=== Task directions ===
Reproduce all entries word for word.

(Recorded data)
begin
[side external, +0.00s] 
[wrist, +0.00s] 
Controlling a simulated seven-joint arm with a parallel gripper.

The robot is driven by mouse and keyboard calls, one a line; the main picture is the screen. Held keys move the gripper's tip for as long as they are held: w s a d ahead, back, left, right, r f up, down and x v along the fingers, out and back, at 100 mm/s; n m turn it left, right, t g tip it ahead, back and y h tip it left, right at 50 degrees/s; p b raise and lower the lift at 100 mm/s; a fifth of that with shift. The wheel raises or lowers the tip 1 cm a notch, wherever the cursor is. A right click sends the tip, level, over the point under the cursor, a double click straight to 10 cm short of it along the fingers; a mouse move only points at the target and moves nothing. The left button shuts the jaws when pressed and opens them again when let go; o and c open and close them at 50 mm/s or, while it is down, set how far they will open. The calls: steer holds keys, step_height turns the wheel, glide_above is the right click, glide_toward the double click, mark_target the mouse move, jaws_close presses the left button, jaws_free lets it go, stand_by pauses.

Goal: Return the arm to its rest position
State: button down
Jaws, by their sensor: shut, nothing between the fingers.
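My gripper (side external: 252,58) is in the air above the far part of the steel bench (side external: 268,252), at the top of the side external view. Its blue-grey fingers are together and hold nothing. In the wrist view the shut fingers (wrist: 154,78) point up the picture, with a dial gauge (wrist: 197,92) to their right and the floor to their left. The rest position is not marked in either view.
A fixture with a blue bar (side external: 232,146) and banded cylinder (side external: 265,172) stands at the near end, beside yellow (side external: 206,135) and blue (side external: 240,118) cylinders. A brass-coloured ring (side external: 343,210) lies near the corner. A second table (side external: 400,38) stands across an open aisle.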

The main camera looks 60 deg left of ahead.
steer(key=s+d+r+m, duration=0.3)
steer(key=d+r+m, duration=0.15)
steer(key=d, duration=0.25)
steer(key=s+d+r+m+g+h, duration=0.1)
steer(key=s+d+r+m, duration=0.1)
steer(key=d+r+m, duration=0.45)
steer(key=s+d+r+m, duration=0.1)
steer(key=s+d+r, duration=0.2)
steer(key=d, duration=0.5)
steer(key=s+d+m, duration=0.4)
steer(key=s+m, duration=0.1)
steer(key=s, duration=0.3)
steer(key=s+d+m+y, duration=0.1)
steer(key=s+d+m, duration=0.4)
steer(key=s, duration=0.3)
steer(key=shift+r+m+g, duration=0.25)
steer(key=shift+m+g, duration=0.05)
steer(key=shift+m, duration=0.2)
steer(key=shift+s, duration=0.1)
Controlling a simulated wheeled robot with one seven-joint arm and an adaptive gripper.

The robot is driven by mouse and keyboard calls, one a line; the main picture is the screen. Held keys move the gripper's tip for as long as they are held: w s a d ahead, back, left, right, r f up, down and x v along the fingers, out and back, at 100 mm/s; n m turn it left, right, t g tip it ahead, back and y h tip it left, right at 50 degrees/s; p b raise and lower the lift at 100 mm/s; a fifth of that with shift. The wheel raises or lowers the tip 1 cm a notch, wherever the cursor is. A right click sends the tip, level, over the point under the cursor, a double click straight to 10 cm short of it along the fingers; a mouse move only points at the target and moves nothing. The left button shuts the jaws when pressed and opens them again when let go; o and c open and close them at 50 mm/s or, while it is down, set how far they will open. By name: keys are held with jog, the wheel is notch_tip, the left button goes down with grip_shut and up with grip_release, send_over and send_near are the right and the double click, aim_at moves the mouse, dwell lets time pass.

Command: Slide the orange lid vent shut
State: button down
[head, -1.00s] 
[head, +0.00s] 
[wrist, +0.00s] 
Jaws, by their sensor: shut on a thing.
end
=== Worked solution ===
[side external, +0.00s] 
[wrist, +0.00s] 
Controlling a simulated seven-joint arm with a parallel gripper.

The robot is driven by mouse and keyboard calls, one a line; the main picture is the screen. Held keys move the gripper's tip for as long as they are held: w s a d ahead, back, left, right, r f up, down and x v along the fingers, out and back, at 100 mm/s; n m turn it left, right, t g tip it ahead, back and y h tip it left, right at 50 degrees/s; p b raise and lower the lift at 100 mm/s; a fifth of that with shift. The wheel raises or lowers the tip 1 cm a notch, wherever the cursor is. A right click sends the tip, level, over the point under the cursor, a double click straight to 10 cm short of it along the fingers; a mouse move only points at the target and moves nothing. The left button shuts the jaws when pressed and opens them again when let go; o and c open and close them at 50 mm/s or, while it is down, set how far they will open. The calls: steer holds keys, step_height turns the wheel, glide_above is the right click, glide_toward the double click, mark_target the mouse move, jaws_close presses the left button, jaws_free lets it go, stand_by pauses.

Goal: Return the arm to its rest position
State: button down
Jaws, by their sensor: shut, nothing between the fingers.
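My gripper (side external: 252,58) is in the air above the far part of the steel bench (side external: 268,252), at the top of the side external view. Its blue-grey fingers are together and hold nothing. In the wrist view the shut fingers (wrist: 154,78) point up the picture, with a dial gauge (wrist: 197,92) to their right and the floor to their left. The rest position is not marked in either view.
A fixture with a blue bar (side external: 232,146) and banded cylinder (side external: 265,172) stands at the near end, beside yellow (side external: 206,135) and blue (side external: 240,118) cylinders. A brass-coloured ring (side external: 343,210) lies near the corner. A second table (side external: 400,38) stands across an open aisle.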

The main camera looks 60 deg left of ahead.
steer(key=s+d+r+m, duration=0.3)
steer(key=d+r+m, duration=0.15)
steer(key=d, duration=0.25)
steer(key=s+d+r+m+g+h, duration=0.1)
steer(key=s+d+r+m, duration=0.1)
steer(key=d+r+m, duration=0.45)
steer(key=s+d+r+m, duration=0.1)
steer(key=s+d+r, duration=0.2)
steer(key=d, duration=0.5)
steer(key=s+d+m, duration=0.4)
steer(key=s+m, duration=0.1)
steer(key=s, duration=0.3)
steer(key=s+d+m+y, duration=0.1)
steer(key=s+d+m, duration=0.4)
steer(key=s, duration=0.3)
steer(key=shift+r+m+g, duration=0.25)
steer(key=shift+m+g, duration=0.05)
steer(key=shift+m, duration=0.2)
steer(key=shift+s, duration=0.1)
Controlling a simulated wheeled robot with one seven-joint arm and an adaptive gripper.

The robot is driven by mouse and keyboard calls, one a line; the main picture is the screen. Held keys move the gripper's tip for as long as they are held: w s a d ahead, back, left, right, r f up, down and x v along the fingers, out and back, at 100 mm/s; n m turn it left, right, t g tip it ahead, back and y h tip it left, right at 50 degrees/s; p b raise and lower the lift at 100 mm/s; a fifth of that with shift. The wheel raises or lowers the tip 1 cm a notch, wherever the cursor is. A right click sends the tip, level, over the point under the cursor, a double click straight to 10 cm short of it along the fingers; a mouse move only points at the target and moves nothing. The left button shuts the jaws when pressed and opens them again when let go; o and c open and close them at 50 mm/s or, while it is down, set how far they will open. By name: keys are held with jog, the wheel is notch_tip, the left button goes down with grip_shut and up with grip_release, send_over and send_near are the right and the double click, aim_at moves the mouse, dwell lets time pass.

Command: Slide the orange lid vent shut
State: button down
[head, -1.00s] 
[head, +0.00s] 
[wrist, +0.00s] 
Jaws, by their sensor: shut on a thing.

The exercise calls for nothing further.